With the Oracle 11g database, over 1,800 developers inside the
company have created over 400 features, driven by the needs of customers, and
tested them extensively to create this new version of the company's relational
database--which is in use at 275,000 companies worldwide and which gives Oracle
the dominant position in the relational database market worldwide in terms of
revenue share according to statistics from Gartner. As was the case in past releases of the Oracle database
since Oracle 2 was launched 25 years ago, Oracle is fairly confident that many
of the new features will often individually drive existing Oracle customers to
adopt the new version, as well as making new customers to give it serious
consideration over alternatives from IBM,
Microsoft, MySQL, Sybase, Ingres, and a handful of other
companies that do commercial, general purpose relational databases.

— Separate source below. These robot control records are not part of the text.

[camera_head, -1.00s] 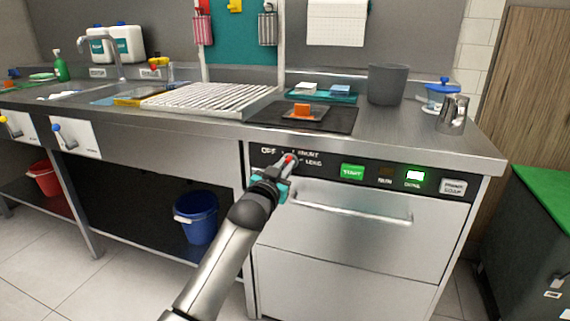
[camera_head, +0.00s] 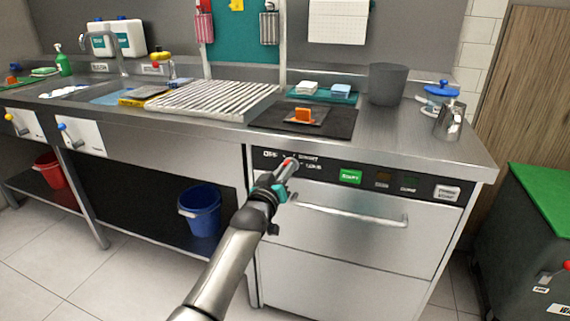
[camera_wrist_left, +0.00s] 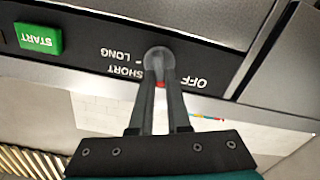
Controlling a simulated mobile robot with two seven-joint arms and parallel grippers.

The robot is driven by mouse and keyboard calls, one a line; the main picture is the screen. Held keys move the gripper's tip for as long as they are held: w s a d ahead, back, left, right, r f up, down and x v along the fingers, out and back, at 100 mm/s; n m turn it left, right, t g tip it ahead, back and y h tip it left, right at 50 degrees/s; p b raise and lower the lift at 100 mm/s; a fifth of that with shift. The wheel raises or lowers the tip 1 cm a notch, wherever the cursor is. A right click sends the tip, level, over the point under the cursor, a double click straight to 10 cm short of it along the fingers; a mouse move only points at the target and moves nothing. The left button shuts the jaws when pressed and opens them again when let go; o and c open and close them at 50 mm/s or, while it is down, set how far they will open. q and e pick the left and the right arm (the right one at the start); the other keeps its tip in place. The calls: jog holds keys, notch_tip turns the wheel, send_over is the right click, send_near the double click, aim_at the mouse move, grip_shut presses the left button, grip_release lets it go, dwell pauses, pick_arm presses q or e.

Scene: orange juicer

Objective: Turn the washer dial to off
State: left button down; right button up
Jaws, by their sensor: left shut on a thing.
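The washer dial (camera_wrist_left: 158,56) is a round grey knob on the washer's black control panel. The labels OFF, SHORT and LONG are printed around it and appear upside down in the left wrist view. My left gripper (camera_wrist_left: 162,75) is shut on the dial, one finger on each side. A red mark shows between the fingers, on the side between OFF and SHORT. In the head view my left gripper (camera_head: 288,170) reaches the panel from the front and hides most of the dial. My right gripper is not in view.
The green START button (camera_head: 350,176) is right of the dial, with two dark indicator lights beyond it. The washer's door handle (camera_head: 350,212) runs just below the panel. The counter edge overhangs above. A blue bucket (camera_head: 200,210) stands under the counter at left.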

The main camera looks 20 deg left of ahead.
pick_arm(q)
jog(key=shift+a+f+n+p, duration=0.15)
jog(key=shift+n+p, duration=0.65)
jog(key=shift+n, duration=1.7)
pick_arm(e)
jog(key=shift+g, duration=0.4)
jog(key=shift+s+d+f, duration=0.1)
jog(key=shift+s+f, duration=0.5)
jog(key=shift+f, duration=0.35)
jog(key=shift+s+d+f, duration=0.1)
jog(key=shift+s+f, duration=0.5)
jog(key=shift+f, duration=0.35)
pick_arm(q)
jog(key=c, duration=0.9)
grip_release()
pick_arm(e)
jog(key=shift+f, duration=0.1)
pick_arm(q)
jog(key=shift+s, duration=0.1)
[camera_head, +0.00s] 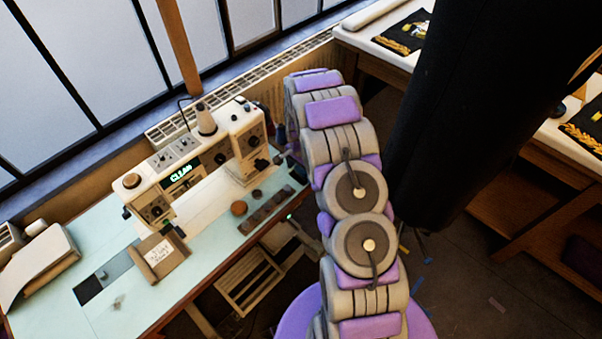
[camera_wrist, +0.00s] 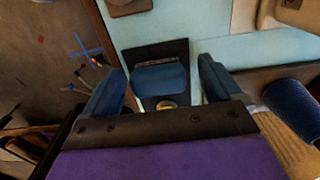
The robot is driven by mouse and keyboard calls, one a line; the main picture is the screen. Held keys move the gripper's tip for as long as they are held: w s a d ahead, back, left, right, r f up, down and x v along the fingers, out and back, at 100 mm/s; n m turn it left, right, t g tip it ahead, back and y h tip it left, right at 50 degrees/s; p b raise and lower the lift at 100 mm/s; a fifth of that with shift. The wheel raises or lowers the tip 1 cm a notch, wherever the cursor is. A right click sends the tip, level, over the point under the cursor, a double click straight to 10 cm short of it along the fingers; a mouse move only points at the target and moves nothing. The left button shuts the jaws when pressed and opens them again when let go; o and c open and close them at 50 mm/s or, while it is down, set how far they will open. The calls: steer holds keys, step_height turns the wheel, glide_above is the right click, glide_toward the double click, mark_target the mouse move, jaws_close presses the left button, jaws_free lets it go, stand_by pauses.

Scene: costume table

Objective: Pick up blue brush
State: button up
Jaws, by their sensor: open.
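My gripper (camera_wrist: 165,85) shows in the wrist view with its two dark blue fingers spread apart. A blue, block-like shape (camera_wrist: 160,77) lies between the fingers in the picture; I cannot tell whether it is the blue brush or part of my gripper. A small yellow and dark round piece (camera_wrist: 166,103) shows just below it. At the right edge a dark blue cylinder (camera_wrist: 293,102) stands near a tan, ribbed piece (camera_wrist: 287,142); I cannot tell whether either belongs to a brush. In the head view no blue brush can be made out, and my arm hides its own end.
A pale green sewing table (camera_head: 110,309) holds a cream sewing machine (camera_head: 185,165), a small lettered box (camera_head: 160,257) and a dark tray (camera_head: 266,210). A black hanging form (camera_head: 470,110) stands right of my arm. Another table (camera_head: 560,138) is behind it.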

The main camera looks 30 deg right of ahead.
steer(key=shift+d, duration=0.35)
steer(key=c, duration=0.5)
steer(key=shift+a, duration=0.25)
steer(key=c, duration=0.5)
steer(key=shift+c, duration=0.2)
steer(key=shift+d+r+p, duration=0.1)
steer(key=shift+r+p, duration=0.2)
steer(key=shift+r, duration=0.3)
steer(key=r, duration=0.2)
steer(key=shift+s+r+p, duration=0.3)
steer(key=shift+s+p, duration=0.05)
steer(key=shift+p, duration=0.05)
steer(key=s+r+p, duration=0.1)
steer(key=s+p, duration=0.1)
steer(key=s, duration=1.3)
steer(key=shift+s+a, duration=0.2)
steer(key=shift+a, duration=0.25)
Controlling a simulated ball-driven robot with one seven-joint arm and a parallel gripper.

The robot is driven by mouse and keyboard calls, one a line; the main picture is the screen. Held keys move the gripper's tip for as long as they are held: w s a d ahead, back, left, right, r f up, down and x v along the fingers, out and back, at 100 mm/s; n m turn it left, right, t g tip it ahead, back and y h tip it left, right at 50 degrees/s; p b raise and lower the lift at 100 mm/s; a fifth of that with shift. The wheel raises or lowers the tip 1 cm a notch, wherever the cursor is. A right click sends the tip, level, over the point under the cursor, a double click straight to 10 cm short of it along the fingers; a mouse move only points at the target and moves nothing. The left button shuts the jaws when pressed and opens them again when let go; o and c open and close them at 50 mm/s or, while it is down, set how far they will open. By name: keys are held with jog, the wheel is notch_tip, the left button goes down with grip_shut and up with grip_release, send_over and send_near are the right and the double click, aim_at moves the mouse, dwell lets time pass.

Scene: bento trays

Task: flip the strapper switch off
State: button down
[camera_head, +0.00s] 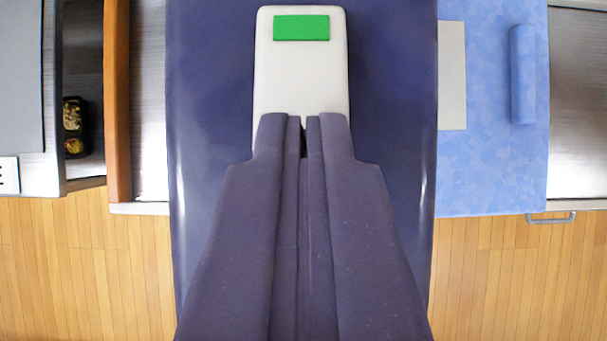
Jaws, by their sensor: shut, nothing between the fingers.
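A dark blue, glossy surface, which looks like the strapper (215,75), fills the middle of the view. On it is a pale, rounded plate (300,82) with a bright green rectangle (301,28), apparently the switch, near its upper end. My gripper (304,120) reaches up from the bottom of the view. It is shut and empty. Its fingertips overlap the lower end of the pale plate, below the green rectangle in the picture. I cannot tell whether they touch the plate, and they hide its lower edge.
At left, an orange-brown edge (117,100) stands beside a dark recess holding food containers (74,127). At right, a blue patterned mat (485,180) carries a rolled blue item (523,75) and a beige sheet (452,75). Wooden floor (85,265) is open at lower left and right.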

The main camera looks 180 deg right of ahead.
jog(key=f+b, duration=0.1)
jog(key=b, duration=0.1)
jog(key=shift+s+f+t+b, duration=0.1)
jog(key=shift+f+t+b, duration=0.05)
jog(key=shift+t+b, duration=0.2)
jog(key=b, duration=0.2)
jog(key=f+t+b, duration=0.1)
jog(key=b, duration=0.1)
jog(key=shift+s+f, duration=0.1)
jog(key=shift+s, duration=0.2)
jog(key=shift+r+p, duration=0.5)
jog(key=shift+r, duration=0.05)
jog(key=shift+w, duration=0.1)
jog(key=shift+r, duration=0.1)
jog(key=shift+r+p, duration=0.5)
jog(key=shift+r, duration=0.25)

Like the operating systems they run on, databases change very slowly, and necessarily so because of the myriad ways that they are used by customers and the inherent complexity of the software itself. It takes a database maker like Oracle years to assess the requirements that its customers have and to analyze what the competition is up to and then to weave new features into the code. The last big upgrade to the Oracle database family was Oracle 10g, which was launched in October 2003 and which was updated with 10g R2 in the summer of 2005. And to be fair, Oracle 10g was just an extended version of Oracle 9i RAC--short for Real Application Clusters--packaged up differently and extended. Oracle 8i, launched in November 1998, was the first real big change in the database in as much as Oracle had firmly embraced Java and had conned Compaq into giving it the parallel file system guts inside of its own Tru64 Unix to create the RAC extensions that were eventually added to Oracle 8i and polished with Oracle 9i.

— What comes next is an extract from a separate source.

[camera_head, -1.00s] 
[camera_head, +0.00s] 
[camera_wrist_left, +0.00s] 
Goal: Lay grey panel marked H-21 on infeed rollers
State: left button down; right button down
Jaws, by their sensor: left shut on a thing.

With Oracle 11g, the concept of grid database computing--using parallel computing nodes to run separate yet connected instances of databases with shared storage--is being tweaked a bit. But more importantly, Oracle has done a lot of work to make the database easier to manage and cheaper to deploy--both of which end up being money saved in the long run.
One new feature that allows standby servers running replicated databases (using Oracle's Data Guard feature) to be put to work doing backups, reports, and such, freeing up capacity on production machines (so they can do more work). Oracle has also created features that make it easier to create test environments and run real production transactions against new Oracle database releases, thereby getting customers to adopt the software more quickly in their production environments. This latter feature, called Real Application Testing (no, Oracle does not want it to be abbreviated Oracle RAT), can reduce the typical test cycle for database applications from around 150 days to around 11 days. This is a huge savings, especially when you consider that the real reason why EMC's server virtualization subsidiary, VMware, is a contender in the data center is that its Workstation, ESX Server, and Lab Manager products shorten the development and test cycle. People talk about server consolidation a lot, but dev and test is what has been driving a lot of virtualization installations on X64 iron. (That's changing, of course.)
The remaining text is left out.